On 17.01.2014 15:12, Julian Taylor wrote:
> On Fri, Jan 17, 2014 at 2:40 PM, Oscar Benjamin
> <oscar.j.benjamin at gmail.com <mailto:oscar.j.benjamin at gmail.com>> wrote:
> 
>     On Fri, Jan 17, 2014 at 02:10:19PM +0100, Julian Taylor wrote:
>     > On Fri, Jan 17, 2014 at 1:44 PM, Oscar Benjamin
>     > <oscar.j.benjamin at gmail.com <mailto:oscar.j.benjamin at gmail.com>>wrote:
>     >
>     > > On Fri, Jan 17, 2014 at 10:59:27AM +0000, Pauli Virtanen wrote:
>     > > > Julian Taylor <jtaylor.debian <at> googlemail.com
>     <http://googlemail.com>> writes:
>     > > > [clip]
>     > >
>     >
>     > > > > For backward compatibility we *cannot* change S.
>     > >
>     > > Do you mean to say that loadtxt cannot be changed from decoding
>     using
>     > > system
>     > > default, splitting on newlines and whitespace and then encoding the
>     > > substrings
>     > > as latin-1?
>     > >
>     >
>     > unicode dtypes have nothing to do with the loadtxt issue.
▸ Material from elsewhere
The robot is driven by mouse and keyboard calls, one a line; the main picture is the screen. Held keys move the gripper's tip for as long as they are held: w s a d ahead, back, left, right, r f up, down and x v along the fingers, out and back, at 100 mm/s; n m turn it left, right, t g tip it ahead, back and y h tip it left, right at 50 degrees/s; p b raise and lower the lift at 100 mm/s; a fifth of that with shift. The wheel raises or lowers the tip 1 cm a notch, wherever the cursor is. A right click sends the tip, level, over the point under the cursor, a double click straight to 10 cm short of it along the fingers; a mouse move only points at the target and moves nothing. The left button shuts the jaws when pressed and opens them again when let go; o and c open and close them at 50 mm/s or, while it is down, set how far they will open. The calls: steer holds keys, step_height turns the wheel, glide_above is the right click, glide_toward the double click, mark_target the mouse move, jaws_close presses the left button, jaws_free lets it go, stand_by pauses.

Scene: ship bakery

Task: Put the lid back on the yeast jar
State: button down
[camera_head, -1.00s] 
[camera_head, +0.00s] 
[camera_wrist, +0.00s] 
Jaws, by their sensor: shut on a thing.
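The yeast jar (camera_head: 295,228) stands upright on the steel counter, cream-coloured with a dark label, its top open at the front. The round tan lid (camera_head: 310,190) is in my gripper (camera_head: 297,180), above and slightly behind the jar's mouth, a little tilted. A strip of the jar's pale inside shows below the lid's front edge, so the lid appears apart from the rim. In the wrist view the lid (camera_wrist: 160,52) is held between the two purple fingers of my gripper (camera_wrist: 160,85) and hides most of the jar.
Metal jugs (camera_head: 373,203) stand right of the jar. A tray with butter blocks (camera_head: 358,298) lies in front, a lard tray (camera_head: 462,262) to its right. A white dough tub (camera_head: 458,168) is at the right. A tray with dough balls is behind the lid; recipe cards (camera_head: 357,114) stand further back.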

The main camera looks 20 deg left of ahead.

They are not
>     > related.
> 
>     I'm talking about what loadtxt does with the 'S' dtype. As I showed
>     earlier,
>     if the file is not encoded as ascii or latin-1 then the byte strings are
>     corrupted (see below).
> 
>     This is because loadtxt opens the file with the default system
>     encoding (by
>     not explicitly specifying an encoding):
>     https://github.com/numpy/numpy/blob/master/numpy/lib/npyio.py#L732
> 
>     It then processes each line with asbytes() which encodes them as
>     latin-1:
>     https://github.com/numpy/numpy/blob/master/numpy/lib/npyio.py#L784
>     https://github.com/numpy/numpy/blob/master/numpy/compat/py3k.py#L28
> 
> 
> 
> wow this is just horrible, it might be the source of the bug.
> 
>  
> 
> 
>     Being an English speaker I don't normally use non-ascii characters in
>     filenames but my system (Ubuntu Linux) still uses utf-8 rather than
>     latin-1 or
>     (and rightly so!).
> 
>     > >
>     > > An obvious improvement would be along the lines of what Chris Barker
>     > > suggested: decode as latin-1, do the processing and then reencode as
>     > > latin-1.
>     > >
>     >
>     > no, the right solution is to add an encoding argument.
>     > Its a 4 line patch for python2 and a 2 line patch for python3 and
>     the issue
>     > is solved, I'll file a PR later.
> 
>     What is the encoding argument for? Is it to be used to decode,
>     process the
>     text and then re-encode it for an array with dtype='S'?
> 
> 
> it is only used to decode the file into text, nothing more.
> loadtxt is supposed to load text files, it should never have to deal
> with bytes ever.
> But I haven't looked into the function deeply yet, there might be ugly
> surprises.
> 
> The output of the array is determined by the dtype argument and not by
> the encoding argument.
> 
> Lets please let the loadtxt issue go to rest.
> We know the issue, we know it can be fixed without adding anything
> complicated to numpy.
> We just have to use what python already provides us.
> The technical details of the fix can be discussed in the github issue.
> (Plan to have a look this weekend, but if someone else wants to do it
> let me know).
> 

Work in progress PR:
https://github.com/numpy/numpy/pull/4208

I also seem to have fixed the original bug, while wasn't even my
intention with that PR :)
apparently it was indeed one of the broken asbytes calls.

if you have applications using loadtxt please give it a try, but
genfromtxt is still completely broken (and a much larger fix, asbytes
everywhere)